I have an op-ed in Thursday’s Times on how the Internet is (and isn’t) like New York. An excerpt:
Is New York still worth the trip? Recessions tend to be hard on youthful dreams, but this downturn has proved especially dispiriting. Those in the print media have come to see their present fiscal woes as not merely cyclical but structural, and so their slashed workforce and diminished output seem unlikely to rebound any time soon. Galleries have closed. Foundations, their endowments devastated, have cut back on grants for the arts. Internships across the board are down by more than 20 percent. And those of us who still hold full-time jobs in creative fields are clinging to them for dear life, making it difficult for young people to pry any free for themselves.
Meanwhile, another destination beckons, a place that courses with all the raw ambition and creative energy that the hard times seem to have drained from New York. I am referring, of course, to the Internet, which over the past decade has slowly become the de facto heart of American culture: the public space in which our most influential conversations transpire, in which our new celebrities are discovered and touted, in which fans are won and careers made.
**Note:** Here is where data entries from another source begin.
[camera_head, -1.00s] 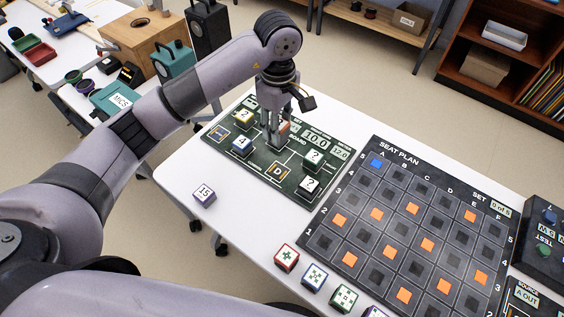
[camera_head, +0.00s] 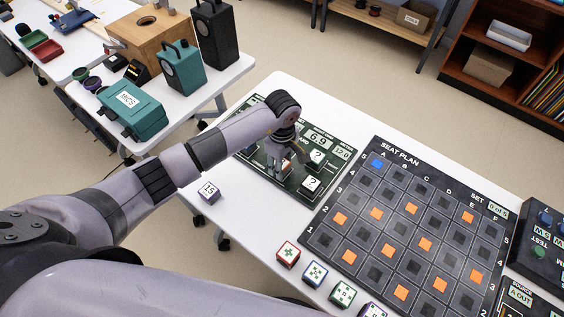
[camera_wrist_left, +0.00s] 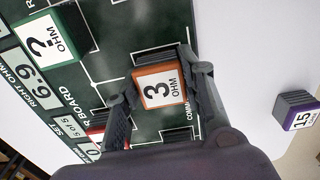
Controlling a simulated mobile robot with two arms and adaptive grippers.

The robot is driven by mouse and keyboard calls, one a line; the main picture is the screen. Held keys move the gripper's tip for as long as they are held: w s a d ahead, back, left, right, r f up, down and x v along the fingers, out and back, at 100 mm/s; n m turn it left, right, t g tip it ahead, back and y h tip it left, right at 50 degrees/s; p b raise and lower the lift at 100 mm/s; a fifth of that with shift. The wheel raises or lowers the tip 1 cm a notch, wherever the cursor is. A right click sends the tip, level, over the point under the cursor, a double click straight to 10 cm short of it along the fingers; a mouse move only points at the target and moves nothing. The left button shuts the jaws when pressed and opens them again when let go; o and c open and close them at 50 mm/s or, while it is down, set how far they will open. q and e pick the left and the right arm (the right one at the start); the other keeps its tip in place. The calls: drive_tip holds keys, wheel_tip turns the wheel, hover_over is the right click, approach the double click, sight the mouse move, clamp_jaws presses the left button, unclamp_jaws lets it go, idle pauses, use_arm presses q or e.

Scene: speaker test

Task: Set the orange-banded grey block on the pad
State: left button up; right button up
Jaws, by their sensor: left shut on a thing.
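The grey block with an orange band (camera_wrist_left: 160,87), marked 3 OHM, sits between the fingers of my left gripper (camera_wrist_left: 163,100) in the left wrist view. The gripper is shut on it. In the head view my left gripper (camera_head: 275,166) is low over the dark green board (camera_head: 334,178), and the arm and gripper hide the block there. Dark slot-like pads (camera_wrist_left: 179,135) show on the board beside the block. I cannot tell whether the block touches the board or is just above it. My right gripper is not in view.
A green-banded "?" block (camera_wrist_left: 48,42) stands on the board close by; another "?" block (camera_head: 311,183) stands at its near edge. A purple "15" block (camera_head: 208,191) lies left of the board. The seat plan panel (camera_head: 325,235) is to the right, with several marked cubes before it.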

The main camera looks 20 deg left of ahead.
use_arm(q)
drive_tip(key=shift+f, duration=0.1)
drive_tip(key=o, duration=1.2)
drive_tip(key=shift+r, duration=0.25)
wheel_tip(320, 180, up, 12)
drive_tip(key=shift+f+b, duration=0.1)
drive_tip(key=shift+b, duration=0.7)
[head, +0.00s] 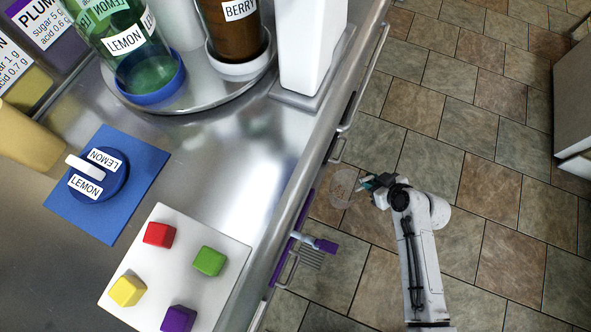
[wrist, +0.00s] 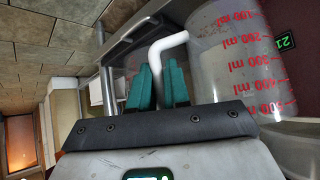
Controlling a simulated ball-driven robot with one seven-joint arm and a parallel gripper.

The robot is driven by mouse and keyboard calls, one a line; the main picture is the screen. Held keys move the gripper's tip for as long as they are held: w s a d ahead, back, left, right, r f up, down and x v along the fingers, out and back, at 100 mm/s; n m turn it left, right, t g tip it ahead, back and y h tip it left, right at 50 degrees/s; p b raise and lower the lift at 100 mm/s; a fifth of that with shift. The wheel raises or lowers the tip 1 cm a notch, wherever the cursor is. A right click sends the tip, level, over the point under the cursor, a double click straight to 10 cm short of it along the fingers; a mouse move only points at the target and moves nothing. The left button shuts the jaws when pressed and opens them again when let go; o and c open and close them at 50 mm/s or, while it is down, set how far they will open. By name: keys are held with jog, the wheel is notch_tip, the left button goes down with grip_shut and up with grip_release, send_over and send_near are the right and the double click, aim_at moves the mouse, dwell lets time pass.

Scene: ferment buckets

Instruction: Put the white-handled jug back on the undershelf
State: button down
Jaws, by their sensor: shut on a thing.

Wherever young creatives physically reside today, in their endeavors they are increasingly moving online: posting their photos, writing, videos and music, building a “presence” in the hope of winning an audience. Monetary rewards on the Internet are still scarce, it is true, but the cost of living is cheap and, more important, the opportunities for attention are plentiful. Every month more YouTube sensations emerge, more bloggers ink big book deals, more bands blow up through music Web sites and MySpace, and every day more young people seek their “big break” in the virtual megalopolis rather than in (or as well as in) the physical one.